Sous le feu des cri­tiques, Éric Piolle condamne les actions pro-bur­kini… tan­dis que la pro­chaine se prépare

FOCUS – Après plu­sieurs semaines et deux actions pro-bur­kini menées sur Grenoble par l’Alliance citoyenne, le maire Éric Piolle prend la parole pour condam­ner les actions mili­tantes et appe­ler au res­pect du règle­ment inté­rieur des pis­cines. De quoi ras­su­rer tous ceux qui, par voie de com­mu­ni­qués ou sur les réseaux sociaux, dénon­çaient autant les actions en ques­tion que le silence du maire à leur égard ?

« La Ville de Grenoble a fait part de sa déci­sion de ne pas faire évo­luer le règle­ment inté­rieur des pis­cines cet été. » Par ces quelques lignes, le maire de Grenoble Éric Piolle indique – cer­tains diront « enfin » – sa posi­tion sur les actions bur­kini qui ont récem­ment fait grand bruit dans la capi­tale des Alpes. Des actions menées les ven­dredi 17 mai et dimanche 23 juin par l’Alliance citoyenne de l’ag­glo­mé­ra­tion gre­no­bloise.

Le drapeau de l'Alliance citoyenne déployé dans une piscine pendant une opération burkini à Grenoble. © Séverine Cattiaux - Place Gre'net

Le dra­peau de l’Alliance citoyenne déployé dans une pis­cine pen­dant une action pro-bur­kini à Grenoble. © Séverine Cattiaux – Place Gre’net

« La Ville de Grenoble condamne ces atteintes au règle­ment inté­rieur, voté en conseil muni­ci­pal et qui s’ap­plique à tou-te‑s », écrit encore le maire de Grenoble.
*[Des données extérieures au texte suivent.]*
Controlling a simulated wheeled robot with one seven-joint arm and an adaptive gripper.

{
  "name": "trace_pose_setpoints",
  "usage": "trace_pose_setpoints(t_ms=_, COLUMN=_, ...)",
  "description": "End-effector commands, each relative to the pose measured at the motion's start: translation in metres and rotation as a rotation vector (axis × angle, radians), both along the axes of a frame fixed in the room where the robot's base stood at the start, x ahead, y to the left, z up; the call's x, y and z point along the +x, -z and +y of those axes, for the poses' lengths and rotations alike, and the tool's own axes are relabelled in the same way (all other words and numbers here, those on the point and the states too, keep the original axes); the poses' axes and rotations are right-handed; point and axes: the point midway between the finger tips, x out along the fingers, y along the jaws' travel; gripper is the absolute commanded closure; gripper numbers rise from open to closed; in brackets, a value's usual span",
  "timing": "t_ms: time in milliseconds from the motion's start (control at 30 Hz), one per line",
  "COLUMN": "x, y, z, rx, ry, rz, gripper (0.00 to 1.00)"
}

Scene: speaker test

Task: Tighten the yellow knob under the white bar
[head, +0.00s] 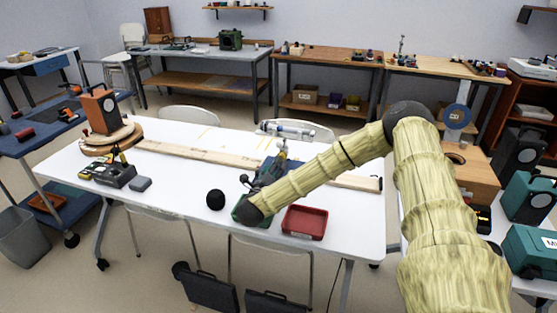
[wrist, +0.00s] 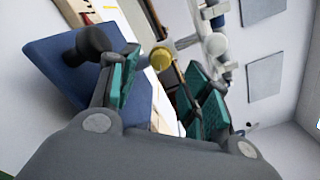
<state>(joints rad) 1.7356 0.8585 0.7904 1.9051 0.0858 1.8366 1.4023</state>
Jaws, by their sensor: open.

Pour qui les actions mili­tantes, et média­tiques, de l’Alliance citoyenne « perturbe[nt] le bon fonc­tion­ne­ment du ser­vice public, la tran­quillité des usa­gers et expose[nt] les fonc­tion­naires à des ten­sions inac­cep­tables ». De quoi ins­tau­rer, selon lui, un « cli­mat de ten­sion par­ti­cu­liè­re­ment pré­ju­di­ciable » en période de cani­cule.

L’Alliance citoyenne pré­pare sa pro­chaine opé­ra­tion burkini

Le maire de Grenoble condamne éga­le­ment « la stra­té­gie du choc qui est déployée », avant de plai­der pour un débat « apaisé, contra­dic­toire, métho­dique ». Pour conclure, Éric Piolle indique avoir saisi le minis­tère des Sports, « afin que le gou­ver­ne­ment lève toute forme d’am­bi­guïté sur le sta­tut du maillot de bain cou­vrant, rela­ti­ve­ment à l’hy­giène et à la sécu­rité des usa­gers ». Le bur­kini, comme la sécu­rité, une com­pé­tence de l’État ?

La prise de posi­tion d’Éric Piolle ne va pas man­quer d’être sou­mise très pro­chai­ne­ment à l’é­preuve des faits. L’Alliance citoyenne dif­fuse en effet un for­mu­laire d’ins­crip­tion pour une « sor­tie pis­cine en famille » le dimanche 30 juin. L’association fait dans ce cadre figu­rer le bur­kini parmi le choix des maillots… et pro­pose même d’en prê­ter à qui n’en aurait pas. De quoi enle­ver tout doute quant à la nou­velle dimen­sion mili­tante de l’opération.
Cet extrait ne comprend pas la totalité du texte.